═════ RECORDS PROVIDED ═════

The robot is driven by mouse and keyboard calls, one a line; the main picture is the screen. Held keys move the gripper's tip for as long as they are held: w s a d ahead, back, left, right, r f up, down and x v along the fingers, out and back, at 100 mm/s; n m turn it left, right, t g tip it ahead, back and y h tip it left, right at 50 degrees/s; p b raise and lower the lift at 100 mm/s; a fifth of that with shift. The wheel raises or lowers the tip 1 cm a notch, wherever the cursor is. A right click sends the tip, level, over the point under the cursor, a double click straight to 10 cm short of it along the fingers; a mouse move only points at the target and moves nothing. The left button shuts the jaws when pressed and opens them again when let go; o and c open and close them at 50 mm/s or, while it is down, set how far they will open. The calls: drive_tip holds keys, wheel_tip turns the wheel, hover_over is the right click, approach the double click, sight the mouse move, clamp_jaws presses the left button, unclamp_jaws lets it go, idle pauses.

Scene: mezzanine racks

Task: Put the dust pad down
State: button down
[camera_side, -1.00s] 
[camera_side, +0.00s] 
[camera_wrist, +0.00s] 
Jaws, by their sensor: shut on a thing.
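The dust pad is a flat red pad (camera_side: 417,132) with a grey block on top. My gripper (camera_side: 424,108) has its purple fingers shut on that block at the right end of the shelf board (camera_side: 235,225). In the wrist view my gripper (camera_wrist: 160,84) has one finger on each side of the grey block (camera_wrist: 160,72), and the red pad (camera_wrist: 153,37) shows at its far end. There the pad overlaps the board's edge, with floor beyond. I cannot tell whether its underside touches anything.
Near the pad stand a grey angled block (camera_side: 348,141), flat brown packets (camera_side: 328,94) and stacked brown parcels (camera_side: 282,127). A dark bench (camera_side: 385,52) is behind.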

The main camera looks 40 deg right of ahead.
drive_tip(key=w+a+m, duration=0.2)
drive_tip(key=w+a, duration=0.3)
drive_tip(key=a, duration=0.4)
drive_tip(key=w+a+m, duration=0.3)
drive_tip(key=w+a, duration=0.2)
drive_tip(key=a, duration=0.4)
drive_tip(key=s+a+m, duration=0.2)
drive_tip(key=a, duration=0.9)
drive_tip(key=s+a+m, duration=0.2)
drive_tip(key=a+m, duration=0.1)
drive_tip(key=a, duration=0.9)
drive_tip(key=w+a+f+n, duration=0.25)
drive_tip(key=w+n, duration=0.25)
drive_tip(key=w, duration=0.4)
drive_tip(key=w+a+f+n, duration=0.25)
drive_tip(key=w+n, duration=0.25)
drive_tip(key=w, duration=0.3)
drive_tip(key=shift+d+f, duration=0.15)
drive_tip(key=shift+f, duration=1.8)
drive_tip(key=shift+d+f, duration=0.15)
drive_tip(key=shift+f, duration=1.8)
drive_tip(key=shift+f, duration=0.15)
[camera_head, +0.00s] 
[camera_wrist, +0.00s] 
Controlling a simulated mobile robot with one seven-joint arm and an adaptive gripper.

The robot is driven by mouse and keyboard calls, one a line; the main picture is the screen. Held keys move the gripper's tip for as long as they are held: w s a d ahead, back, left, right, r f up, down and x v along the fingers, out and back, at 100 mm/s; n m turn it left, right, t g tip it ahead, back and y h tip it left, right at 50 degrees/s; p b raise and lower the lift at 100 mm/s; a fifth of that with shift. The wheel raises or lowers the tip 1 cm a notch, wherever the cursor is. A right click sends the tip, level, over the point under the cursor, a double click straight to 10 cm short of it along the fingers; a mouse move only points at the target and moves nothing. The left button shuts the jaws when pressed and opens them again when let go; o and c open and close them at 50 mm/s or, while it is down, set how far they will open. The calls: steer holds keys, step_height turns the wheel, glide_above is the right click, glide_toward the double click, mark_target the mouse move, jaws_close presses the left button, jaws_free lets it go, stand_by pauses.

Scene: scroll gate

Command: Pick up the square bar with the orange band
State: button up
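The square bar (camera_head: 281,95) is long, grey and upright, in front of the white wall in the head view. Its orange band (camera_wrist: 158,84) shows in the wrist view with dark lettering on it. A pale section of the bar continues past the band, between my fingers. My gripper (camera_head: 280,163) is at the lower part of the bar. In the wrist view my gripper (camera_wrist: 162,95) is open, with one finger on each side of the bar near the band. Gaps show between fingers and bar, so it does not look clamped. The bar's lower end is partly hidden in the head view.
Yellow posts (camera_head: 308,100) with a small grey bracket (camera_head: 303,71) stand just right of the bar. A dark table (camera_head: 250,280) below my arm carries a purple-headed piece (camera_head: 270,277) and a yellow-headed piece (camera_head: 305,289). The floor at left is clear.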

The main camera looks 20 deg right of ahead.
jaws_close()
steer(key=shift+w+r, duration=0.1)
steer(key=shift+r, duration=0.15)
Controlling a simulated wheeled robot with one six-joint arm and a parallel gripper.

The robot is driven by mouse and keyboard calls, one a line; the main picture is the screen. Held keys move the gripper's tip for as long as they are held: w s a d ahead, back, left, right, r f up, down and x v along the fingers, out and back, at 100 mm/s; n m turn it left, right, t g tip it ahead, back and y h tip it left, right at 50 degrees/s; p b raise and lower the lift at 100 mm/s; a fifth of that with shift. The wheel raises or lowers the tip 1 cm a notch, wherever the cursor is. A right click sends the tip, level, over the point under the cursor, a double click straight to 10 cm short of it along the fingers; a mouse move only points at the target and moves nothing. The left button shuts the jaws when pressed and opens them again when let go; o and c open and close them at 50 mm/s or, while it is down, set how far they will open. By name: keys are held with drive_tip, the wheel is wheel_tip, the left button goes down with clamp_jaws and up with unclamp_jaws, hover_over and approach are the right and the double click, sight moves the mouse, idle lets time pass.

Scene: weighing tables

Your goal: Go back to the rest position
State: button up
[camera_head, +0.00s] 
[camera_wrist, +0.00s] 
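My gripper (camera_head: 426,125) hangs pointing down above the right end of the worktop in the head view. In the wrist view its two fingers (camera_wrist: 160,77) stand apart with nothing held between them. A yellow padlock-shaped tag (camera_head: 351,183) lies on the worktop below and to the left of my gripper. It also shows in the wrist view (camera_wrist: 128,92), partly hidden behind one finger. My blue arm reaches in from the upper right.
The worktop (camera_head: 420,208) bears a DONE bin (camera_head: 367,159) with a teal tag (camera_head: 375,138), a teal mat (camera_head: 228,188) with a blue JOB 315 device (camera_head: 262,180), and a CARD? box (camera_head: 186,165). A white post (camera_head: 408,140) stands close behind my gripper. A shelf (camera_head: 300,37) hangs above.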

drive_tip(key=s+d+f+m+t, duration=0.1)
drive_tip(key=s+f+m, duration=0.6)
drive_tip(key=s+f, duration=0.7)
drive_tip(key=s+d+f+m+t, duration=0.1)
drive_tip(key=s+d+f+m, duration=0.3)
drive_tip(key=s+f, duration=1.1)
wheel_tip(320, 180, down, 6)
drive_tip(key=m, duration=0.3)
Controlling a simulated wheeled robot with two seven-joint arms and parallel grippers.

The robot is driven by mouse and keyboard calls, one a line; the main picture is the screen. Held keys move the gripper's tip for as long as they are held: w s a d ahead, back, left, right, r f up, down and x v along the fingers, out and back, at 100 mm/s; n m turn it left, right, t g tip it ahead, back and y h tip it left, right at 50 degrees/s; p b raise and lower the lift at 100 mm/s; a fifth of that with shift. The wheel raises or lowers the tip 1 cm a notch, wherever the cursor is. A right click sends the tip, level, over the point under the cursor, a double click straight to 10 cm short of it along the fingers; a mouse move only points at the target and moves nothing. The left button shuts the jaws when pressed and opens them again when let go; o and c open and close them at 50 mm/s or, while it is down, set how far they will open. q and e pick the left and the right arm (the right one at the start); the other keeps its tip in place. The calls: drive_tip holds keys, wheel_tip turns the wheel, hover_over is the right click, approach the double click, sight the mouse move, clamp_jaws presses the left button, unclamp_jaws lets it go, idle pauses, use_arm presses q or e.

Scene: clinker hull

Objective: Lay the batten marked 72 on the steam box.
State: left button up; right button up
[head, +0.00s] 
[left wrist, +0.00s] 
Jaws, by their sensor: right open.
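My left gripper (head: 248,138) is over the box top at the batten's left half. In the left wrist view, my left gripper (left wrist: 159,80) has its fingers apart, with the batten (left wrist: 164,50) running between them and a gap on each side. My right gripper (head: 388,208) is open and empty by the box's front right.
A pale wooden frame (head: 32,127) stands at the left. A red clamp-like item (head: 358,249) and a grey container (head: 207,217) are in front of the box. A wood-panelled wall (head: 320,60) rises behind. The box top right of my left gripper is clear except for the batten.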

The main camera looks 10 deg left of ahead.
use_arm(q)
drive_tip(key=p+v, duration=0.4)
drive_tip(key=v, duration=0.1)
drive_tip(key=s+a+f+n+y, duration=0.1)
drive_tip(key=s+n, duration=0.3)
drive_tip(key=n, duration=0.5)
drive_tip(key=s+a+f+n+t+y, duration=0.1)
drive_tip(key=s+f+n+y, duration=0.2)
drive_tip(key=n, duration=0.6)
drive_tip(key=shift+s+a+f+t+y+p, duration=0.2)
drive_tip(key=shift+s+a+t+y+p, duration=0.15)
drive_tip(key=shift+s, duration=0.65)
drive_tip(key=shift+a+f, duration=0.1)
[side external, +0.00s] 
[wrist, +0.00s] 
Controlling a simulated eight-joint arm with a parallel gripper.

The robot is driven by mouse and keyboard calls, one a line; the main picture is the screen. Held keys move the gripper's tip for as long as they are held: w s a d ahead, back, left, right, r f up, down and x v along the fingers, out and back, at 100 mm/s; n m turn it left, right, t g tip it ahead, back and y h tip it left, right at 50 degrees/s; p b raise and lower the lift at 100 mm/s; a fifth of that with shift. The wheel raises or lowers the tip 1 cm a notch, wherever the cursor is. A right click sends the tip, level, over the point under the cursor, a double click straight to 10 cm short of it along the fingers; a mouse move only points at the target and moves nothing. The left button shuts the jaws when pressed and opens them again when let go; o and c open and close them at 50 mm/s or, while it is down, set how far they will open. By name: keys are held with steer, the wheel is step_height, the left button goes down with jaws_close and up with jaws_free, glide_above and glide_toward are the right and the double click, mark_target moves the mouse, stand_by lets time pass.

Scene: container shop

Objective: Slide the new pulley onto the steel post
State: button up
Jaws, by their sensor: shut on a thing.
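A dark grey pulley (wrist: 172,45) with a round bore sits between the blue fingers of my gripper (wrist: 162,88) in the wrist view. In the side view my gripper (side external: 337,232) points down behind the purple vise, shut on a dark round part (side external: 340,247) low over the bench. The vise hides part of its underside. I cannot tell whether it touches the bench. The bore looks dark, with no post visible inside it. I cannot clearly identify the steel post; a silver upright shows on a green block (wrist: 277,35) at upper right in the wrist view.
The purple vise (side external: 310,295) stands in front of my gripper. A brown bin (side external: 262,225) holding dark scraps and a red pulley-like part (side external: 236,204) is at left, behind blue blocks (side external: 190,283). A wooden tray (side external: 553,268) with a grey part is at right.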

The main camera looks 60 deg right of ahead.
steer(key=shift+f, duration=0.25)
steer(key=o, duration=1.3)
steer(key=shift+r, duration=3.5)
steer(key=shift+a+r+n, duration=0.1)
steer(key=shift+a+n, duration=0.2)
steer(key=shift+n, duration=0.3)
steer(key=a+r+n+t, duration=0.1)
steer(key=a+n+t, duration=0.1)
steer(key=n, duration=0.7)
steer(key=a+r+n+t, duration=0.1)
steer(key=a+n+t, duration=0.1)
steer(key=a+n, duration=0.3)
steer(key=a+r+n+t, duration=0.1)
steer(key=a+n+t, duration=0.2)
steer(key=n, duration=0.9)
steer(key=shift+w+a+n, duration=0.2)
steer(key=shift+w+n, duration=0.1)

═════

WORK INSTRUCTIONS: Using the entries above, extract exactly the span from the line with "Controlling a simulated mobile" to the line with "Command: Pick up", both lines included; leave out everything else.

ANSWER TO THIS EXERCISE:
Controlling a simulated mobile robot with one seven-joint arm and an adaptive gripper.

The robot is driven by mouse and keyboard calls, one a line; the main picture is the screen. Held keys move the gripper's tip for as long as they are held: w s a d ahead, back, left, right, r f up, down and x v along the fingers, out and back, at 100 mm/s; n m turn it left, right, t g tip it ahead, back and y h tip it left, right at 50 degrees/s; p b raise and lower the lift at 100 mm/s; a fifth of that with shift. The wheel raises or lowers the tip 1 cm a notch, wherever the cursor is. A right click sends the tip, level, over the point under the cursor, a double click straight to 10 cm short of it along the fingers; a mouse move only points at the target and moves nothing. The left button shuts the jaws when pressed and opens them again when let go; o and c open and close them at 50 mm/s or, while it is down, set how far they will open. The calls: steer holds keys, step_height turns the wheel, glide_above is the right click, glide_toward the double click, mark_target the mouse move, jaws_close presses the left button, jaws_free lets it go, stand_by pauses.

Scene: scroll gate

Command: Pick up the square bar with the orange band

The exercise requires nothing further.